Dalam rilis resminya, Minggu (29/10/2023), Hasto mengatakan bahwa PDI Perjuangan saat ini dalam suasana sedih, luka hati yang perih dan berpasrah pada Tuhan dan Rakyat Indonesia atas apa yang terjadi saat ini.
“Ketika DPP Partai bertemu dengan jajaran anak ranting dan ranting sebagai struktur Partai paling bawah, banyak yang tidak percaya bahwa ini bisa terjadi,” ungkapnya.
“Kami begitu mencintai dan memberikan privilege yang begitu besar kepada Presiden Jokowi dan keluarga, namun kami ditinggalkan karena masih ada permintaan lain yang berpotensi melanggar pranatan (peraturan) kebaikan dan Konstitusi,” sambung dia.
“Pada awalnya kami hanya berdoa agar hal tersebut tidak terjadi, namun ternyata itu benar-benar terjadi” ucapnya sedih.
Menurut dia, seluruh simpatisan, anggota dan kader Partai sepertinya belum selesai rasa lelahnya setelah berturut-turut bekerja dari 5 Pilkada dan 2 Pilpres.
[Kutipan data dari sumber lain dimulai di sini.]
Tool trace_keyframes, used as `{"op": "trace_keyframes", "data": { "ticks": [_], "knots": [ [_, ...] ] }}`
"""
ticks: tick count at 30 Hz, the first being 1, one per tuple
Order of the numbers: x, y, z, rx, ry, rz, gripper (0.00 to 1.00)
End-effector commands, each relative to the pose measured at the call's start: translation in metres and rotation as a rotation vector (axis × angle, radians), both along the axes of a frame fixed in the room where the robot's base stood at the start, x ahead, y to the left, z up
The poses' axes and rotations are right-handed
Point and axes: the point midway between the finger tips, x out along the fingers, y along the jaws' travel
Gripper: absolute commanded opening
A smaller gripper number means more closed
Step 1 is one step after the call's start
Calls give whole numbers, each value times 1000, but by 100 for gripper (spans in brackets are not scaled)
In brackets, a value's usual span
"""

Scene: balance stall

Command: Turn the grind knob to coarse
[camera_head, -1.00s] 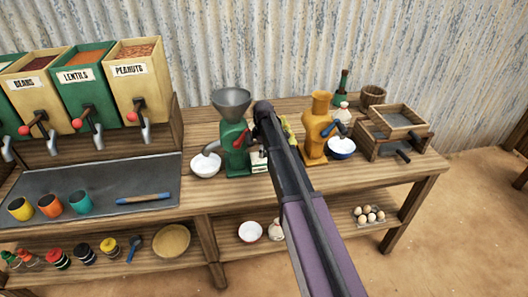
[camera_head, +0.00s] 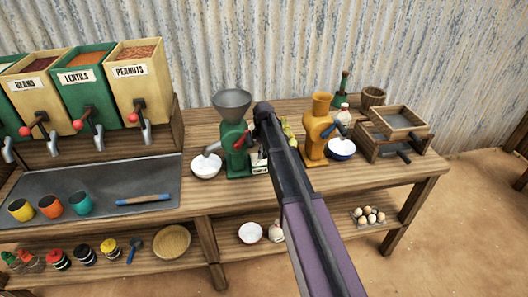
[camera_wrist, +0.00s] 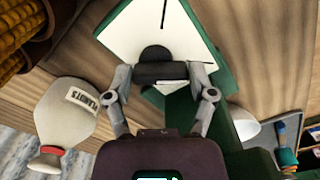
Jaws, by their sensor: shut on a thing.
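The green grinder (camera_head: 236,150) with a grey hopper stands on the bench, a white bowl (camera_head: 206,166) at its left. In the wrist view, the dark grind knob (camera_wrist: 158,72) is a round disc with a bar across it, on a white dial plate (camera_wrist: 193,45) set on green. A thin black line is on the plate near the top edge; no dial words are readable. My gripper (camera_wrist: 162,78) has its two grey fingers closed on the bar's ends. In the head view my arm covers the knob and the gripper's tips.
Wooden sieve boxes (camera_head: 394,132) are further right. In the wrist view, a white sack (camera_wrist: 67,110) marked peanuts and yellow cobs (camera_wrist: 20,25) lie close at the left.

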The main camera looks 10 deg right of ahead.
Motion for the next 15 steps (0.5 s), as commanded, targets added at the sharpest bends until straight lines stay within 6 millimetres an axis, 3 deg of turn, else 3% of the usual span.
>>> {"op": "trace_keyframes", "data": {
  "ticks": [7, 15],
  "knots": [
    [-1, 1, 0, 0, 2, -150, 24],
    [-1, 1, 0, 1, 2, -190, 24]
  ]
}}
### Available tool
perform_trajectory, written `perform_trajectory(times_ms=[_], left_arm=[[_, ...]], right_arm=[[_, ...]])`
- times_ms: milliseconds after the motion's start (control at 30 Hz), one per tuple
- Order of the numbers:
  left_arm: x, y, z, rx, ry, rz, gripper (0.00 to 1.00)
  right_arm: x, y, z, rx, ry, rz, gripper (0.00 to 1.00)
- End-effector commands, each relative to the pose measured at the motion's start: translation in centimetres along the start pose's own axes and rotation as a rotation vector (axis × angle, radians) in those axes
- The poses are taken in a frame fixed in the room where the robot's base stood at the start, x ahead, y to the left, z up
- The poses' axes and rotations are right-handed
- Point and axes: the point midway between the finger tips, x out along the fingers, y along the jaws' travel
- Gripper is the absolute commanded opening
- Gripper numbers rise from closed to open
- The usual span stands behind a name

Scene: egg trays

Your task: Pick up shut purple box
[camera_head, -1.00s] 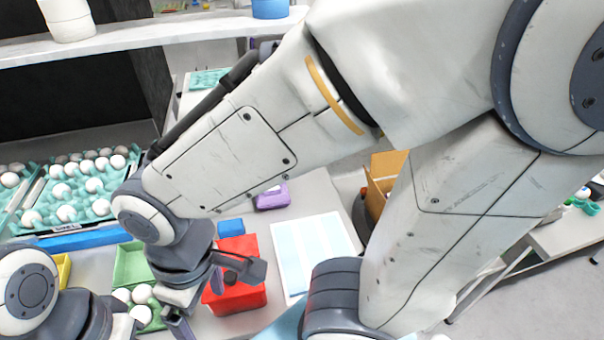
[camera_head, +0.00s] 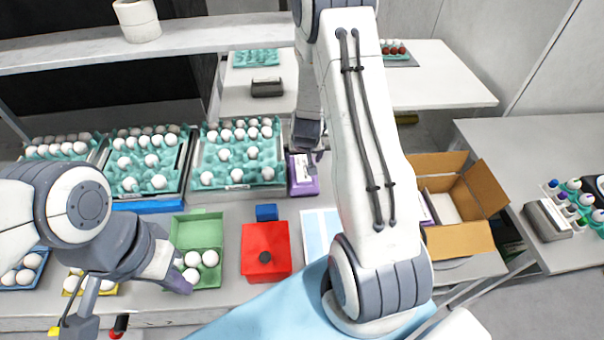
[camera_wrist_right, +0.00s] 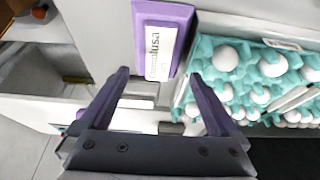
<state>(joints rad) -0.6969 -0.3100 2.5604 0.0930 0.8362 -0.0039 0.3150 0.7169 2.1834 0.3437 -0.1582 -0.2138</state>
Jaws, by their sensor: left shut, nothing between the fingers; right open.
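The shut purple box (camera_head: 303,176) lies on the table right of the turquoise egg trays in the head view. It has a white label and appears again at the top of the right wrist view (camera_wrist_right: 163,42). My right gripper (camera_wrist_right: 160,76) is open and empty; its fingertips point at the box's near end, with the box beyond them. In the head view the right gripper (camera_head: 308,143) is at the box's far end, partly hidden by its arm. My left gripper (camera_head: 180,280) is shut and empty beside the green egg carton.
Turquoise egg trays (camera_head: 197,182) stand left of the purple box. A blue block (camera_head: 266,212), a red box (camera_head: 266,240) and the open green carton (camera_head: 196,217) are nearer. An open cardboard box (camera_head: 455,238) with a purple-edged item is at right.

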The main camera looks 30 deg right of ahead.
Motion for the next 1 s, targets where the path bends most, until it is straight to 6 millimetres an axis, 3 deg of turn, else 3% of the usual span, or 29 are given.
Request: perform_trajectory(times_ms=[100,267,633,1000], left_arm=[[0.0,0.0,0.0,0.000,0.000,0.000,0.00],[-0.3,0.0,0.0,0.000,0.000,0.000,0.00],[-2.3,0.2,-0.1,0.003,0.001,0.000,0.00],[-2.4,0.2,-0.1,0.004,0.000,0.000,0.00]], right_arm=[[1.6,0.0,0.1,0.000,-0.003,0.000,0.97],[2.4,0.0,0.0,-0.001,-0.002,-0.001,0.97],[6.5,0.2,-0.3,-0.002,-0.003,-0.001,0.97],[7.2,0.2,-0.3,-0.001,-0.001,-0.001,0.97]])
“Itu wujud rasa sayang kami. Pada awalnya kami memilih diam. Namun apa yang disampaikan Butet Kartaredjasa, Goenawan Muhammad, Eep Syaifullah, Hamid Awaludin, Airlangga Pribadi dll beserta para ahli hukum tata negara, tokoh pro demokrasi dan gerakan civil society, akhirnya kami berani mengungkapkan perasaan kami” bebernya.
Ditegaskannya, PDI Perjuangan percaya bahwa Indonesia ini negeri dimana rakyatnya bertaqwa kepada Tuhan.
“Indonesia negeri spiritual. Di sini moralitas, nilai kebenaran, kesetiaan sangat dikedepankan. Apa yang terjadi dengan seluruh mata rantai pencalonan Mas Gibran, sebenarnya adalah political disobidience terhadap konstitusi dan rakyat Indonesia. Kesemuanya dipadukan dengan rekayasa hukum di MK” sayangkan Hasto.
Meskipun tidak dijelaskan secara terperinci, dia mengaku menerima pengakuan dari sejumlah ketua umum partai yang merasa kartu truf-nya telah dipegang dan dijadikan alat oleh oknum untuk memberi tekanan terhadap mereka.
“Saya sendiri menerima pengakuan dari beberapa ketua umum partai politik yang merasa kartu truf-nya dipegang. Ada yang mengatakan life time saya hanya harian; lalu ada yang mengatakan kerasnya tekanan kekuasaan,” bongkarnya.
“Semoga awan gelap demokrasi ini segera berlalu, dan rakyat Indonesia sudah paham, siapa meninggalkan siapa demi ambisi kekuasaan itu,” pungkas Hasto berharap.(sst)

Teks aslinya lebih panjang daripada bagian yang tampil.